## Begin RAW DATA

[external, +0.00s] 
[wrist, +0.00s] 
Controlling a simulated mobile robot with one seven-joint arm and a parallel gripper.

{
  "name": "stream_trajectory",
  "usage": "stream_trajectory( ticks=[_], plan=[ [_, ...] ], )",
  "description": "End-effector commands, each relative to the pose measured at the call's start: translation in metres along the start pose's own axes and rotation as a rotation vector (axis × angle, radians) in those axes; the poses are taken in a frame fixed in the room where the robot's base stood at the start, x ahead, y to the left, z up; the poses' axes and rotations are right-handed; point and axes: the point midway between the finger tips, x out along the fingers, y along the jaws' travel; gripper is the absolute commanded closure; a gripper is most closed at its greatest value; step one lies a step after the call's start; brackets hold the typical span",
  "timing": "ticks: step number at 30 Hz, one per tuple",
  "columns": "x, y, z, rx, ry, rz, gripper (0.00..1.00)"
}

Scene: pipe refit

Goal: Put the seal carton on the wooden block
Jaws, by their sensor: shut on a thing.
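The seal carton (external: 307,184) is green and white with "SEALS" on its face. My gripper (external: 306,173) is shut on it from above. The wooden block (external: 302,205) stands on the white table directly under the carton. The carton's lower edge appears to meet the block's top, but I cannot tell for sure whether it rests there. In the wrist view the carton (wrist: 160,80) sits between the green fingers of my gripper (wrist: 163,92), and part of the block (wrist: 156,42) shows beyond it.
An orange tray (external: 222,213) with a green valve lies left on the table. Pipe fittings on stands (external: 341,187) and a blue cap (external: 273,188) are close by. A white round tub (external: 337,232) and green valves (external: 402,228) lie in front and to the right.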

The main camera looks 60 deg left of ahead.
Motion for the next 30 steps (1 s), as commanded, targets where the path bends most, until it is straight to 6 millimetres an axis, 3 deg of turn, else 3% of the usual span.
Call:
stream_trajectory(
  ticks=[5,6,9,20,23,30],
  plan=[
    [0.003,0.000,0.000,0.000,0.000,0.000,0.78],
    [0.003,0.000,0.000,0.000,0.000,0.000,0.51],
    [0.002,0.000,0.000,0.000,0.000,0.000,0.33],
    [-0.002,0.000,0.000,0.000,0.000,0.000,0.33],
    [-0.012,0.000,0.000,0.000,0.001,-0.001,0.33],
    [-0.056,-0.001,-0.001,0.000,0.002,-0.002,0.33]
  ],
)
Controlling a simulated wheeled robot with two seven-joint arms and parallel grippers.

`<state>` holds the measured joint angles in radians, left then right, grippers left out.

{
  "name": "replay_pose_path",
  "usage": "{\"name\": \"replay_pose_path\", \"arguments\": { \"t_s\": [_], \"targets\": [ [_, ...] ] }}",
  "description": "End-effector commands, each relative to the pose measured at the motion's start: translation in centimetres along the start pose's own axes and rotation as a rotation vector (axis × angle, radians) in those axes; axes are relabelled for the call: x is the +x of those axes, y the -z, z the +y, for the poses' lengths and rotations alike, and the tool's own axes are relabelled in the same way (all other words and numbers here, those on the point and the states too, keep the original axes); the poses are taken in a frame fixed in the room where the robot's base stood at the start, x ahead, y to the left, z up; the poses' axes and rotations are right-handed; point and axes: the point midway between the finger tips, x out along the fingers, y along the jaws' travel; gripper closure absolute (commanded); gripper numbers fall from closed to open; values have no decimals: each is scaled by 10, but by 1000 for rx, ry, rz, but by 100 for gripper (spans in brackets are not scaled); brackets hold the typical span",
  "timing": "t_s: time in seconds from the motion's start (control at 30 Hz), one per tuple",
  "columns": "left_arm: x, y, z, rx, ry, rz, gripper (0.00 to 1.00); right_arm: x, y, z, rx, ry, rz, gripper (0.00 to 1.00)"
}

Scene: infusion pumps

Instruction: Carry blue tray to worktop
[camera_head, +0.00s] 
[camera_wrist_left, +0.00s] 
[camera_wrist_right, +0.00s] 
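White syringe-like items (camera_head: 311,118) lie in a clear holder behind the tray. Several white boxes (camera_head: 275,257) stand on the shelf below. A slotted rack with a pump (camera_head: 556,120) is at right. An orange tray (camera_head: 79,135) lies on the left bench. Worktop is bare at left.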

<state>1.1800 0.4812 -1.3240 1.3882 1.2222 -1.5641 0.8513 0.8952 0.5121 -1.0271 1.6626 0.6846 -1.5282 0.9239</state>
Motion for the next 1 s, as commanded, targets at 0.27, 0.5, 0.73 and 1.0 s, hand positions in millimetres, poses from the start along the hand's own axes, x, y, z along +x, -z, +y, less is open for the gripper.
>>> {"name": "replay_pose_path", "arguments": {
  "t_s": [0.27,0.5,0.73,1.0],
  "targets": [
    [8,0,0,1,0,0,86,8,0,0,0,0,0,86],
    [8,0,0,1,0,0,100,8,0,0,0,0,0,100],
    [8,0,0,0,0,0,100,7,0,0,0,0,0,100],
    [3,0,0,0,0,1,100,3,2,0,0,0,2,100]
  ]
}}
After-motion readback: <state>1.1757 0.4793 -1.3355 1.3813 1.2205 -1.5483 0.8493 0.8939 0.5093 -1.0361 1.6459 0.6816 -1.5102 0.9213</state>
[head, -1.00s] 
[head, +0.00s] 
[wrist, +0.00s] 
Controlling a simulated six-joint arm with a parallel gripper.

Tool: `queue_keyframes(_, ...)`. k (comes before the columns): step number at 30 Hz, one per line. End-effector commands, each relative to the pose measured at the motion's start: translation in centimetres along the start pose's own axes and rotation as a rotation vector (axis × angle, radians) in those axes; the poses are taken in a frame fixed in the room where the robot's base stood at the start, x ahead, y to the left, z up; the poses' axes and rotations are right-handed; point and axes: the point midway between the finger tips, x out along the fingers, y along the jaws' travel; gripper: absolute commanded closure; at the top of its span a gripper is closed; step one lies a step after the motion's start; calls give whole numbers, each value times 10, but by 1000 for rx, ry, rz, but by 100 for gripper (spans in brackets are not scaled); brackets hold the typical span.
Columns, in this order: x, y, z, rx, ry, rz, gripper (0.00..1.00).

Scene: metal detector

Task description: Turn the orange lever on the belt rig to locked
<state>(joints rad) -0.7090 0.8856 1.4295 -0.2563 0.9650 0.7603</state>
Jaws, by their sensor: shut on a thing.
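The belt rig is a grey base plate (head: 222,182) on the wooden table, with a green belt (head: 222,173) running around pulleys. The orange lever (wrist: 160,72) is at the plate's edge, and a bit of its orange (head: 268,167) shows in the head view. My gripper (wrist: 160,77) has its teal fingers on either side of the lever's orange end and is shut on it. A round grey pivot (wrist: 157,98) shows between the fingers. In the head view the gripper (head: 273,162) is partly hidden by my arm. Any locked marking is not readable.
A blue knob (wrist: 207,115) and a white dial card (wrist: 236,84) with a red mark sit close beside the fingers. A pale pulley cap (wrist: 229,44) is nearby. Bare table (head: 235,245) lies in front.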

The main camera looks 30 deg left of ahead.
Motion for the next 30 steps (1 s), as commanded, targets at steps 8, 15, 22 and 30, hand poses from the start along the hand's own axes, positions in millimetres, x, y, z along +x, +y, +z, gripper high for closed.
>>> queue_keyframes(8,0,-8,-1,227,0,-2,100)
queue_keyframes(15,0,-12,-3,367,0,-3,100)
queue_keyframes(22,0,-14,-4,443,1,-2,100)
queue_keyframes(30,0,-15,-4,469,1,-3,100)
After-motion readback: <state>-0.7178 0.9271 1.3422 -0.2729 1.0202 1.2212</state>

## End RAW DATA

WRITTEN PROBLEM -
Set out every line from the material that contains the string "open".

EXERCISE OUTPUT -
  "description": "End-effector commands, each relative to the pose measured at the motion's start: translation in centimetres along the start pose's own axes and rotation as a rotation vector (axis × angle, radians) in those axes; axes are relabelled for the call: x is the +x of those axes, y the -z, z the +y, for the poses' lengths and rotations alike, and the tool's own axes are relabelled in the same way (all other words and numbers here, those on the point and the states too, keep the original axes); the poses are taken in a frame fixed in the room where the robot's base stood at the start, x ahead, y to the left, z up; the poses' axes and rotations are right-handed; point and axes: the point midway between the finger tips, x out along the fingers, y along the jaws' travel; gripper closure absolute (commanded); gripper numbers fall from closed to open; values have no decimals: each is scaled by 10, but by 1000 for rx, ry, rz, but by 100 for gripper (spans in brackets are not scaled); brackets hold the typical span",
Motion for the next 1 s, as commanded, targets at 0.27, 0.5, 0.73 and 1.0 s, hand positions in millimetres, poses from the start along the hand's own axes, x, y, z along +x, -z, +y, less is open for the gripper.

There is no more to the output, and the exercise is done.